How can a 'National Champion' be considered to be so while they park their capital off-shore, out-source work abroad, use every tax loop-hole in the book to avoid making their contribution, bully the state to cut public expenditure and give them the proceeds, import cheap labour to lower wages and thus lower inflation (so they can continue to borrow cheaply, buy all the land and housing, and to rent it back to us) rob our pension funds & dismantle our NHS ,and ruin our working environments for the benifit of 'stakeholders?' (who are mostly American)

National champions indeed.


Monday, November 27, 2006 01:44PM Report Comment
 

5. Retiredbanker said...

waitingfor hpc-

Many council workers are rather better paid than you seem to realise; just look at job adverts by the public sector.

Monday, November 27, 2006 02:01PM Report Comment
 

6. Dohousescrashinthewoods said...

I think this is really serious. Businesses and individuals with the wherewithal to move will do so when they have had enough. Considering the cost of a move, that means we are that far over what they are willing to accept.

40% of GDP goes in tax. That is crazy.

Brown is going to have to back off before he chokes off the branch he is sitting on. It would take millions of indebted "ordinary people" to replace the tax revenues of even one major exit.

Monday, November 27, 2006 02:46PM Report Comment
 

7. Dohousescrashinthewoods said...

Chris, let's not forget that businesses support people by paying salaries, so no point trying to bleed them dry.

If business collapses, Gordon loses out and so do people. On the other hand, if business leaves the country, Gordon gets much less tax, but there's still a change that we, the people, will get salaries.
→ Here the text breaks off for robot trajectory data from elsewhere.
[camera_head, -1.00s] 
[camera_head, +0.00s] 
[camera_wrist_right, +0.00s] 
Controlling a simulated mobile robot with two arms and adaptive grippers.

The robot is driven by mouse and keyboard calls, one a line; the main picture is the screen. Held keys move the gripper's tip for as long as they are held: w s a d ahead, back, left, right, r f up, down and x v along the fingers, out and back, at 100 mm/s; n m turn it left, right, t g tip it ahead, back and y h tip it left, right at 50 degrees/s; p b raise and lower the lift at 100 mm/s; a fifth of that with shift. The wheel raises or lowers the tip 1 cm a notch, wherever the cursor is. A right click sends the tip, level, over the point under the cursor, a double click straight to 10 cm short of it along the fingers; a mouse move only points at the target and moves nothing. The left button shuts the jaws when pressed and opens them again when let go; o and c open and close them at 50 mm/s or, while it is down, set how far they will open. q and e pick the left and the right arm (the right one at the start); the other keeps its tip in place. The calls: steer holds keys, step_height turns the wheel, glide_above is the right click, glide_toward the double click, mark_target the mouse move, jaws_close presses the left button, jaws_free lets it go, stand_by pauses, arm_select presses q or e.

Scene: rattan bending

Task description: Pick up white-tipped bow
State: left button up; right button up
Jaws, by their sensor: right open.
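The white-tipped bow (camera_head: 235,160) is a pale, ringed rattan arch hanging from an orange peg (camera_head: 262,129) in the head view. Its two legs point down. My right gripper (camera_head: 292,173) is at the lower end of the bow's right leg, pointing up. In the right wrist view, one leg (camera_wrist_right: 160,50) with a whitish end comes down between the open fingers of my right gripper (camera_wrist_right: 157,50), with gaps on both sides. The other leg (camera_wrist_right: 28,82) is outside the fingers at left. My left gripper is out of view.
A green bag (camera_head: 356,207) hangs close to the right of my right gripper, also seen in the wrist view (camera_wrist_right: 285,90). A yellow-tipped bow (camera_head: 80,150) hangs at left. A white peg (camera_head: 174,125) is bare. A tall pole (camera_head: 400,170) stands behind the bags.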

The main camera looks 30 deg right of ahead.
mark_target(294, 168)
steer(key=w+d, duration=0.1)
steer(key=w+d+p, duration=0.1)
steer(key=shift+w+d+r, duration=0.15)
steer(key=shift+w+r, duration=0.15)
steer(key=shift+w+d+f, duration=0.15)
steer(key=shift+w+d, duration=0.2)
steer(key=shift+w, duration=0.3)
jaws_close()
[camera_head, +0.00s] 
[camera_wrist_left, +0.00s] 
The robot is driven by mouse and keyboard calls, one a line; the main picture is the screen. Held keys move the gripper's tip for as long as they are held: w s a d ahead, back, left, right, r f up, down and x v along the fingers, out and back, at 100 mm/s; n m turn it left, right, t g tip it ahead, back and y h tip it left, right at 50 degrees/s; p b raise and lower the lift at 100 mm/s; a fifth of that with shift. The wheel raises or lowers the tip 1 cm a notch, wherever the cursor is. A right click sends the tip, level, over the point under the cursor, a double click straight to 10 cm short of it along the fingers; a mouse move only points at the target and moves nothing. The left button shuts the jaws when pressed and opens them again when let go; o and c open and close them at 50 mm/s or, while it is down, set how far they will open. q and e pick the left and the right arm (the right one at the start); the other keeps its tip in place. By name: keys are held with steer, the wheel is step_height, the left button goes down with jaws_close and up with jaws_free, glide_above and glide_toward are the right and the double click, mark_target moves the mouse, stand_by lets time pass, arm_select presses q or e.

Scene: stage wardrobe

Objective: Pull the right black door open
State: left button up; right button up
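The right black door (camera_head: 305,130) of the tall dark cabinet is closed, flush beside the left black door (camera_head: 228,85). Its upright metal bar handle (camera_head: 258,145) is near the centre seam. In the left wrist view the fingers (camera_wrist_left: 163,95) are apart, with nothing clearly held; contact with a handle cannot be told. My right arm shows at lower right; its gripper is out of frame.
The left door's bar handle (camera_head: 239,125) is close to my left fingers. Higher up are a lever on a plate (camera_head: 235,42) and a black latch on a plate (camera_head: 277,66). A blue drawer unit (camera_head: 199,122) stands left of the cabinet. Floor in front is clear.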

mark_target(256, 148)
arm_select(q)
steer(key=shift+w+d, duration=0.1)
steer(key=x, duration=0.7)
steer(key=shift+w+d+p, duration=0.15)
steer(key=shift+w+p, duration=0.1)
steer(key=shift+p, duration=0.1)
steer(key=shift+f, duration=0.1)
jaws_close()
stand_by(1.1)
Good on them I say. Give him the bloody nose his greedy/grubby/desperately indebted "Mirage-cle" economy deserves. I will be leaving as soon as I can take my tax revenues elsewhere - and sooner if they actually manage (despite sheer incompetence) to implement satellite tracking for cars.

Monday, November 27, 2006 03:25PM Report Comment
 

8. iguana said...

"Those that have, want to keep it" regardless of the effect upon those that have not.
It has been a common aim of businesses and richer individuals to mitigate their tax liability, usually this is by using the 'local' tax rules with some occasional stretching and bending of those rules. There has however been a growing trend amongst the very biggest of companies and the criminally inclined (no link here!) to 'locate' in a tax neutral or tax friendly location and claim to be undertaking their activities from there, even though for all practical purposes it is clear that the business was operating in, for example, central London. The end result of this is a sustained and savage attack upon the exchequer (both in the UK and the other EU Countries) leaving economies with those unexpected gaping black holes and meaning that Governments cannot fund the things that really count, like health and education. The people that pay for trying to bridge those gaping holes are those that cannot afford to 'locate' elsewhere, ie the ordinary wage slave.